## Written exercise
Write out the whole listing again, exactly as given.

Data listing:
--------------------
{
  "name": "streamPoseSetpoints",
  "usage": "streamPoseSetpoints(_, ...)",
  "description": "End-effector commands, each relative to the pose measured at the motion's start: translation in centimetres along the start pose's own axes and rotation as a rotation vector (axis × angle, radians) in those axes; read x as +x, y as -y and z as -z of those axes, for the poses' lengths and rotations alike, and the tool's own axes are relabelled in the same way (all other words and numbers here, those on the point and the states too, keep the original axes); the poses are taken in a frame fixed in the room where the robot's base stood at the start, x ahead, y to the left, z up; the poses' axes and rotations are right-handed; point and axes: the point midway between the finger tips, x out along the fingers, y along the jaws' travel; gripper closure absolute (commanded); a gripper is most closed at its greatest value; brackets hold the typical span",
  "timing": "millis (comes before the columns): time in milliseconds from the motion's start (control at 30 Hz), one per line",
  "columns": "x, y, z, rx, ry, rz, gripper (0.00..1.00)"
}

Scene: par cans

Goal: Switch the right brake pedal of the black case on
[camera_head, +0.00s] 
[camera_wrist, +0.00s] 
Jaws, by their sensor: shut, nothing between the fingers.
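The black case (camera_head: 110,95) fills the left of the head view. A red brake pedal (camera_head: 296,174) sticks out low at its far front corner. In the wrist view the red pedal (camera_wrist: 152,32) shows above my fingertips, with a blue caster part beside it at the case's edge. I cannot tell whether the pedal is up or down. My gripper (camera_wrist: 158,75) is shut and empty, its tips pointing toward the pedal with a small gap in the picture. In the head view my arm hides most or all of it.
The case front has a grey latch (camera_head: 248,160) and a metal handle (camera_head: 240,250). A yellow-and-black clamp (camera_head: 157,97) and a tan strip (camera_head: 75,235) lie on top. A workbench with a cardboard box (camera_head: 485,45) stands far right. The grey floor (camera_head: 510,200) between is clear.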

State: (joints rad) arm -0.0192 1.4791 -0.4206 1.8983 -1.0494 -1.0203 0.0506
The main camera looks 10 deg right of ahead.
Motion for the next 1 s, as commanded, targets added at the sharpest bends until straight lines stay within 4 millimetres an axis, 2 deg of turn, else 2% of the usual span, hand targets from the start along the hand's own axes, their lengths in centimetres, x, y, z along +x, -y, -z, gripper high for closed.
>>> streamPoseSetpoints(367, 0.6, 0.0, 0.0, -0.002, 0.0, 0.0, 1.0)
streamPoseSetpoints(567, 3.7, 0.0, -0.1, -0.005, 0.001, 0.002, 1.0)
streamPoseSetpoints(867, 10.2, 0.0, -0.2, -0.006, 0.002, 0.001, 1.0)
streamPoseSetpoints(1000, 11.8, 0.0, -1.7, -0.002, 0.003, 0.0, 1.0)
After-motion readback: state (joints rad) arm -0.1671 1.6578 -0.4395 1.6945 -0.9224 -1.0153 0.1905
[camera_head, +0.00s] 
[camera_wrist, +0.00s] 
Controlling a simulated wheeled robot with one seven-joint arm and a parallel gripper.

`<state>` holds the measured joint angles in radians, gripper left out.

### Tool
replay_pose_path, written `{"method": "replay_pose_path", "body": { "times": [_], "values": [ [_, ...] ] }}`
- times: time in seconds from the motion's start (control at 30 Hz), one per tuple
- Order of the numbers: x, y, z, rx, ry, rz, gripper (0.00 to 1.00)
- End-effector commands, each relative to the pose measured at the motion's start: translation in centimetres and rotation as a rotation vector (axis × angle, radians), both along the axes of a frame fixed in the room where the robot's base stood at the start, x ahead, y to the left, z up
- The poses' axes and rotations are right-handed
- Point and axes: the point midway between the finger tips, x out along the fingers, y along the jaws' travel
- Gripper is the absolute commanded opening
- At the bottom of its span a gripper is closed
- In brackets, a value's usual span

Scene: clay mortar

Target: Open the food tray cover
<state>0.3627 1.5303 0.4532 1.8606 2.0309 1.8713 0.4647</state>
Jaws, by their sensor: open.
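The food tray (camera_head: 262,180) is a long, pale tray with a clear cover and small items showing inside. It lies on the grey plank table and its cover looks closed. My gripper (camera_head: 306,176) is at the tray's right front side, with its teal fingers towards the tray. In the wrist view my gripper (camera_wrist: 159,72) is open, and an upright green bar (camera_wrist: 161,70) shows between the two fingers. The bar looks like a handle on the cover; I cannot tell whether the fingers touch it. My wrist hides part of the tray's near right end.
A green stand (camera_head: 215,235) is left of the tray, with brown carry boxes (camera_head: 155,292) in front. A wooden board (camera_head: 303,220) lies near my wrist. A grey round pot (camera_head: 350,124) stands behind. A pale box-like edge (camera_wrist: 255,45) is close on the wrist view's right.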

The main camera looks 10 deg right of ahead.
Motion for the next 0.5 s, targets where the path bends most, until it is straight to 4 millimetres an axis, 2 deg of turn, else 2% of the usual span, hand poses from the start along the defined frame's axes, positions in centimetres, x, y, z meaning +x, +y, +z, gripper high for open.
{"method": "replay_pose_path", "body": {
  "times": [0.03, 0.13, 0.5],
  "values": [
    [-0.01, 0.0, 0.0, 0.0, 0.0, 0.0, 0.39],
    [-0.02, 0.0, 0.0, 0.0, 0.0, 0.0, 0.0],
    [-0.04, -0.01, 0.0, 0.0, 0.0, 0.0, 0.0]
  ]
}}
--------------------
## Response below
{
  "name": "streamPoseSetpoints",
  "usage": "streamPoseSetpoints(_, ...)",
  "description": "End-effector commands, each relative to the pose measured at the motion's start: translation in centimetres along the start pose's own axes and rotation as a rotation vector (axis × angle, radians) in those axes; read x as +x, y as -y and z as -z of those axes, for the poses' lengths and rotations alike, and the tool's own axes are relabelled in the same way (all other words and numbers here, those on the point and the states too, keep the original axes); the poses are taken in a frame fixed in the room where the robot's base stood at the start, x ahead, y to the left, z up; the poses' axes and rotations are right-handed; point and axes: the point midway between the finger tips, x out along the fingers, y along the jaws' travel; gripper closure absolute (commanded); a gripper is most closed at its greatest value; brackets hold the typical span",
  "timing": "millis (comes before the columns): time in milliseconds from the motion's start (control at 30 Hz), one per line",
  "columns": "x, y, z, rx, ry, rz, gripper (0.00..1.00)"
}

Scene: par cans

Goal: Switch the right brake pedal of the black case on
[camera_head, +0.00s] 
[camera_wrist, +0.00s] 
Jaws, by their sensor: shut, nothing between the fingers.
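The black case (camera_head: 110,95) fills the left of the head view. A red brake pedal (camera_head: 296,174) sticks out low at its far front corner. In the wrist view the red pedal (camera_wrist: 152,32) shows above my fingertips, with a blue caster part beside it at the case's edge. I cannot tell whether the pedal is up or down. My gripper (camera_wrist: 158,75) is shut and empty, its tips pointing toward the pedal with a small gap in the picture. In the head view my arm hides most or all of it.
The case front has a grey latch (camera_head: 248,160) and a metal handle (camera_head: 240,250). A yellow-and-black clamp (camera_head: 157,97) and a tan strip (camera_head: 75,235) lie on top. A workbench with a cardboard box (camera_head: 485,45) stands far right. The grey floor (camera_head: 510,200) between is clear.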

State: (joints rad) arm -0.0192 1.4791 -0.4206 1.8983 -1.0494 -1.0203 0.0506
The main camera looks 10 deg right of ahead.
Motion for the next 1 s, as commanded, targets added at the sharpest bends until straight lines stay within 4 millimetres an axis, 2 deg of turn, else 2% of the usual span, hand targets from the start along the hand's own axes, their lengths in centimetres, x, y, z along +x, -y, -z, gripper high for closed.
>>> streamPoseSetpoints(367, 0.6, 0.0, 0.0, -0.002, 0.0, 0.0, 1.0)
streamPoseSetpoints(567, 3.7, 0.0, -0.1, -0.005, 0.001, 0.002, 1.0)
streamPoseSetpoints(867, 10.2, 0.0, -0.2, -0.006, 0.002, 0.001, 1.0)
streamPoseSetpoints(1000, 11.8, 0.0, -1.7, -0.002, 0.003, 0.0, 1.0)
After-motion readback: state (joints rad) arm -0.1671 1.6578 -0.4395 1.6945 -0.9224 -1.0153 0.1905
[camera_head, +0.00s] 
[camera_wrist, +0.00s] 
Controlling a simulated wheeled robot with one seven-joint arm and a parallel gripper.

`<state>` holds the measured joint angles in radians, gripper left out.

### Tool
replay_pose_path, written `{"method": "replay_pose_path", "body": { "times": [_], "values": [ [_, ...] ] }}`
- times: time in seconds from the motion's start (control at 30 Hz), one per tuple
- Order of the numbers: x, y, z, rx, ry, rz, gripper (0.00 to 1.00)
- End-effector commands, each relative to the pose measured at the motion's start: translation in centimetres and rotation as a rotation vector (axis × angle, radians), both along the axes of a frame fixed in the room where the robot's base stood at the start, x ahead, y to the left, z up
- The poses' axes and rotations are right-handed
- Point and axes: the point midway between the finger tips, x out along the fingers, y along the jaws' travel
- Gripper is the absolute commanded opening
- At the bottom of its span a gripper is closed
- In brackets, a value's usual span

Scene: clay mortar

Target: Open the food tray cover
<state>0.3627 1.5303 0.4532 1.8606 2.0309 1.8713 0.4647</state>
Jaws, by their sensor: open.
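The food tray (camera_head: 262,180) is a long, pale tray with a clear cover and small items showing inside. It lies on the grey plank table and its cover looks closed. My gripper (camera_head: 306,176) is at the tray's right front side, with its teal fingers towards the tray. In the wrist view my gripper (camera_wrist: 159,72) is open, and an upright green bar (camera_wrist: 161,70) shows between the two fingers. The bar looks like a handle on the cover; I cannot tell whether the fingers touch it. My wrist hides part of the tray's near right end.
A green stand (camera_head: 215,235) is left of the tray, with brown carry boxes (camera_head: 155,292) in front. A wooden board (camera_head: 303,220) lies near my wrist. A grey round pot (camera_head: 350,124) stands behind. A pale box-like edge (camera_wrist: 255,45) is close on the wrist view's right.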

The main camera looks 10 deg right of ahead.
Motion for the next 0.5 s, targets where the path bends most, until it is straight to 4 millimetres an axis, 2 deg of turn, else 2% of the usual span, hand poses from the start along the defined frame's axes, positions in centimetres, x, y, z meaning +x, +y, +z, gripper high for open.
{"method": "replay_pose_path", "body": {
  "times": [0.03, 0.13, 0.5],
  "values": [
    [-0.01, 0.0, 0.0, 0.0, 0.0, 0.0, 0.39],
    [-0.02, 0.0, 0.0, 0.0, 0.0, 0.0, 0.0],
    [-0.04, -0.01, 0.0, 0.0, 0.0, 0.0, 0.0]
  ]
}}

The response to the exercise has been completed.